The other thing is storage. I got a nominally 256GB MacBook Air. Of these 256 GB, easily 50GB are already gone for macOS itself, swap, Recovery and everything that macOS doesn't store as part of the immutable partition (such as, you guessed it, its own AI models). Taking up 2% of the disk space without consent is definitely Not Cool.
4Gb times 2,000,000,000 chrome installs gives us 8,000 petabytes. Are we allowed to worry now?
I would more worry about storage space on some laptops with pretty small SSDs like 192-256GB of official capacity prior installing Windows, 4GB of that is already pretty significant part of storage space for something which should be opt-in.
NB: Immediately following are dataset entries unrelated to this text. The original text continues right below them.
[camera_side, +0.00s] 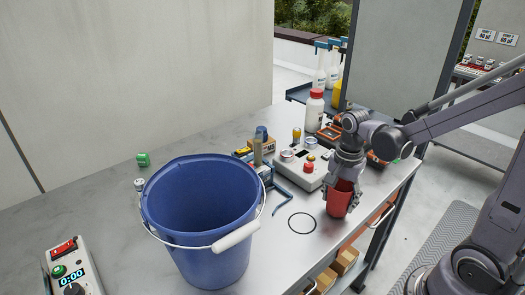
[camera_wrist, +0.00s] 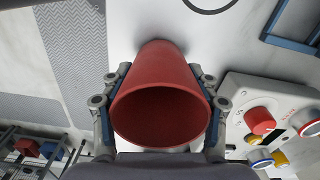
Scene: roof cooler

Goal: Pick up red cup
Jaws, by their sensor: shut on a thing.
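The red cup (camera_side: 339,201) is near the right edge of the metal table in the side view. In the wrist view the red cup (camera_wrist: 160,85) fills the middle, its open mouth toward the camera and its narrower end away. My gripper (camera_side: 342,190) comes down from above in the side view, with its fingers on both sides of the cup. In the wrist view my gripper (camera_wrist: 160,95) is shut on the cup, with a finger pressed to its left and right sides. I cannot tell whether the cup's base touches the table.
A large blue bucket (camera_side: 200,220) with a white handle grip stands left of the cup. A black ring (camera_side: 302,223) lies between them. A control box (camera_side: 306,170) with colored buttons is just behind the cup. A timer box (camera_side: 72,270) sits at front left. The left back table is mostly clear.

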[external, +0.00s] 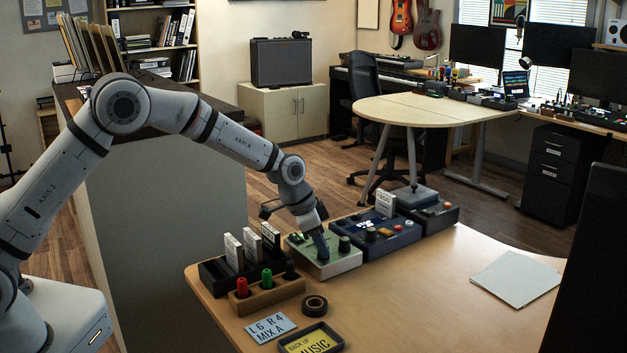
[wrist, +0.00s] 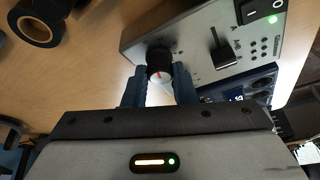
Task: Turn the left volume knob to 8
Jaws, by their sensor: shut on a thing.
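My gripper (external: 322,250) reaches down onto the pale green control box (external: 330,264) on the desk. In the wrist view my two blue fingers (wrist: 159,90) are on either side of a dark round knob (wrist: 158,62), shut on it. The knob has a pale top with a red mark. The small scale marks around it are too small to read. A slider (wrist: 221,50) and a black rocker switch (wrist: 262,9) are on the same panel. Another black knob (external: 344,244) stands right of my gripper in the external view. The gripped knob is hidden there by my fingers.
Blue and dark boxes (external: 390,240) adjoin on the right. A black rack with white modules (external: 232,251) and a wooden holder with red and green pegs (external: 266,287) stand left. Black tape (external: 315,305) and a card reading L 6 R 4 MIX A (external: 270,328) lie in front.
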What is petabytes if not 4GB at Chrome userbase scale?
The next Netflix breakout show will burn this planet to the grounds :)
Agreed, my eyes rolled hard at that. Definitely more of an F-U to users with bad connections than anything else.
Its unsollicited. Not everyone has fiber either
Your word might be of petabytes of traffic. Some people have slow lines. Some people have metered Internet subscriptions.
Not everyone has access to the same infrastructure you have.